Ian Rogers : Il faut avoir en tête qu’il faut du temps avant qu’une innovation soit acceptée. Beaucoup de gens se souviennent de l’iPod comme d’un grand succès, mais si vous regardez les courbes des ventes, il a fallu des années pour qu’il devienne un produit mainstream. Devenir un “objet culturel” est important, mais la culture se développe à son propre rythme. C’est pourquoi les marques de mode sont rarement prisées par les investisseurs en capital-risque : il faut du temps pour qu’elles s’imposent.

Chez Ledger, nous sommes à l’écoute de ce qu’il se passe dans le monde, et nous réagissons à des sujets qui ne nous concernent pas directement, comme l’inflation, le fait que ceux qui n’ont pas accès à des services bancaires veulent des alternatives, ou encore que nos gouvernements cherchent de plus en plus à savoir comment nous gérons notre argent, comment nous cherchons à quitter la pauvreté, quelles opportunités nous saisissons… De même, nous n’y sommes pour rien dans le succès de NBA Top Shot ou de Bored Ape Yacht Club. Tout cela arrive avec ou sans Ledger, mais nous nous inscrivons dans ce mouvement culturel global et avons des choses à proposer dans ce contexte, comme la sécurisation des crypto-actifs.

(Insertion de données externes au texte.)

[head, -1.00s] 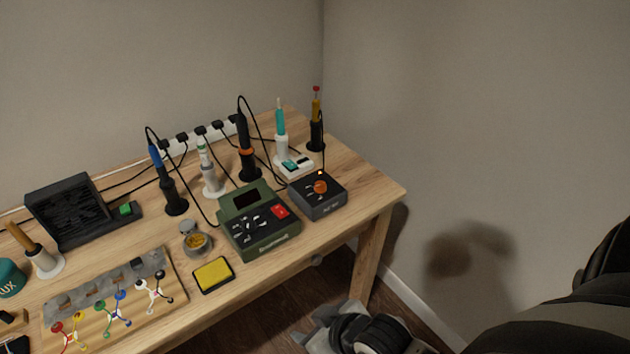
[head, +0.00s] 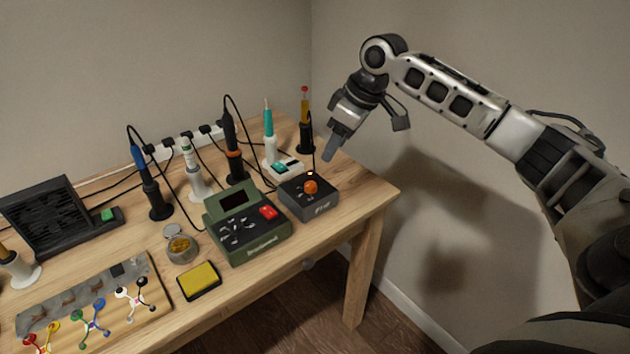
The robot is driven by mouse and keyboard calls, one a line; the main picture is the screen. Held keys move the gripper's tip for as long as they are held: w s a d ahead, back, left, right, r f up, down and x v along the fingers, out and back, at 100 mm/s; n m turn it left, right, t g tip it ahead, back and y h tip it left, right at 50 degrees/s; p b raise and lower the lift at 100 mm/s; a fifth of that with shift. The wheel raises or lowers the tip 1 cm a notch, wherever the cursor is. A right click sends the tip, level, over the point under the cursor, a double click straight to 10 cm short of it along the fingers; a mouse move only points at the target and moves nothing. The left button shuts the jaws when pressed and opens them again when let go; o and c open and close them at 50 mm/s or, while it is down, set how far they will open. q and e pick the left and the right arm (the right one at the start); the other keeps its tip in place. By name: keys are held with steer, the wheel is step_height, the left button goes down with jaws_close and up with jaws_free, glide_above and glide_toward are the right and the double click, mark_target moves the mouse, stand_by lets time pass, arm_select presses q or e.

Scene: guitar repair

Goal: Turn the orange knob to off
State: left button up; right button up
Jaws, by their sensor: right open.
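The orange knob (head: 310,187) sits on top of a small dark grey box (head: 312,206) near the right end of the wooden table. A small orange light glows just behind the knob. My right gripper (head: 366,136) is open and empty, above and to the right of the knob, near the table's right corner. It is apart from the knob. Its fingers point down, and one finger is closer to the box. My left gripper is not in view.
A green station (head: 246,222) with a red switch stands left of the box. Upright irons, including a teal one (head: 269,135) and a yellow one (head: 305,112), stand behind it with loose black cables. A yellow sponge (head: 199,280) lies in front. The table's (head: 362,192) right corner is bare.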

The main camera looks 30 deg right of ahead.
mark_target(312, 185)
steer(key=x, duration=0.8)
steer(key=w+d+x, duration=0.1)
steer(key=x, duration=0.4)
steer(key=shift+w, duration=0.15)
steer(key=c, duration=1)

Cette façon d’utiliser la culture, c’est ce que vous avez fait en travaillant dans l’industrie de la musique ou du luxe, en étant notamment CEO de Beats Music, puis directeur d’Apple Music ou encore Chief Digital Officer de LVMH. Quels liens faites-vous entre ces entreprises et Ledger ? Et comment utilisez-vous ces expériences aujourd’hui ? 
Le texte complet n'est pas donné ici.